The plans and software are here (the software link is still live even
though this is an Internet Archive link)
http://web.archive.org/web/20001215151500/http://home.clear.net.nz/pages/kheidens/lptcap/lptcap.htm.

The reason I have an interest is to make BIOS illustrations for
computer tutorials without a digital camera. But of course printing
out the screenshots with the printscreen key and then scanning these
screenshots is arguably just as good, without the trouble...
 
Note the printscreen key works only with parallel printers, and you
must hit the form feed button on the printer, hit the printscreen key
twice, pint out more than one page of BIOS, or wait until Windows boots
and print something out in WIndows beofre the screenshot will print out.
 
No, I think the limitation is that the printer is a parallel port one,
not USB. Is that what you meant? I did some research and found a
quote that the printscreen function is a BIOS function before Windows
loads, it has nothing to do with DOS. When Windows loads I guess it
takes over the key depress signal to copy things to the clipboard.

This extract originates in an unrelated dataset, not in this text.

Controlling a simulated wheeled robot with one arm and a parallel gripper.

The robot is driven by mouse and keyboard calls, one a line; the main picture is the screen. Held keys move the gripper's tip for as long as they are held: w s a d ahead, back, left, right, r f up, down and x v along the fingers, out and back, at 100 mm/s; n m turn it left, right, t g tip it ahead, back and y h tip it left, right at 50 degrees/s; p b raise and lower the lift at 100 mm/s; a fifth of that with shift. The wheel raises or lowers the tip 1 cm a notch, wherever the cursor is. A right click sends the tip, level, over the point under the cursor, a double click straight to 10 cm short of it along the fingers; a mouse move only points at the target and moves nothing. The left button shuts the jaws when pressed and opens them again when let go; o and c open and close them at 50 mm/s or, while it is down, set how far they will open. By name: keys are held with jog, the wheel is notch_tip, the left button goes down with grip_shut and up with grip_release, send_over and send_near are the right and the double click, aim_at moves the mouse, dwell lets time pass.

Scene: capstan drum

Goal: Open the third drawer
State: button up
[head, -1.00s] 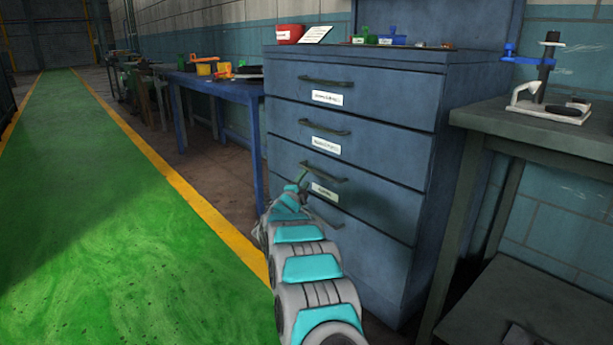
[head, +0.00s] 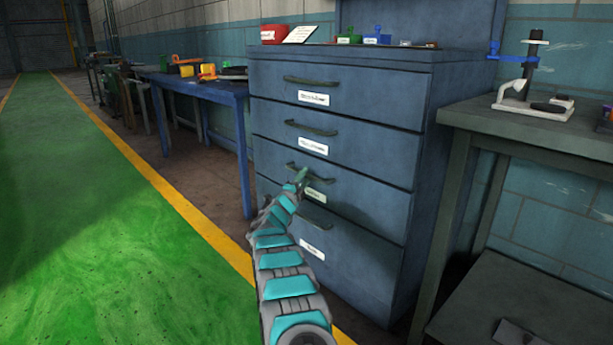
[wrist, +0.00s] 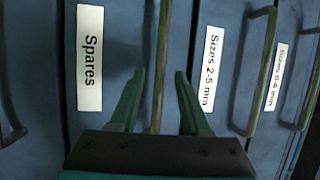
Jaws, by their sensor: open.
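The blue-grey cabinet has a column of drawers, each with a bar handle and a white label. The third drawer from the top (head: 370,205) looks closed, its front in line with the others. Its handle (wrist: 160,60) stands between my gripper's two fingers in the wrist view, and its label reads "Spares" (wrist: 90,58). My gripper (head: 301,177) is open at this handle, which it partly covers in the head view. In the wrist view the fingers (wrist: 158,92) show gaps to the bar on both sides. I cannot tell how deep the bar sits between them.
The second drawer's handle (wrist: 262,70) is to the right in the wrist view; the fourth drawer's handle (wrist: 10,125) is at its left edge. A grey-green workbench (head: 470,118) stands right of the cabinet, a blue table (head: 200,85) left. The green floor lane (head: 90,200) is clear.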

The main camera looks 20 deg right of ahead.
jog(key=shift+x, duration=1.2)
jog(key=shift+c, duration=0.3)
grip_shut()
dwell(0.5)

I have two parallel printers installed, only one will print the BIOS,
a very old Epson LX300.

Most printers nowadays do not accept DOS Printer Codes, including new
parallel printers.
 
Your welcome! It should not be to much of a problem if you read the
messages the program generates. And there's textt files to in the zip,
with instructions.
If anything fails (but try first yourself) I can make you a file to
make a bootable floppy which automates everything.

Thanks. I have done it. Very easy. I downloaded a Windows ME boot
floppy and extracted the cmos14 files to that. Then booted to it and
typed:
cmossave.com a:myfile.sav

It worked beautifully. Thanks.
 
Thanks. I have done it. Very easy. I downloaded a Windows ME boot
floppy and extracted the cmos14 files to that. Then booted to it and
typed:
cmossave.com a:myfile.sav

It worked beautifully. Thanks.

Your welcome! And good to hear that it worked fine for you!

One tip (if you not allready didn't yourself about it)

Save the file also to disk, and maybe burn with a backup on cd also,
cause floppies get bad after some years, they really do.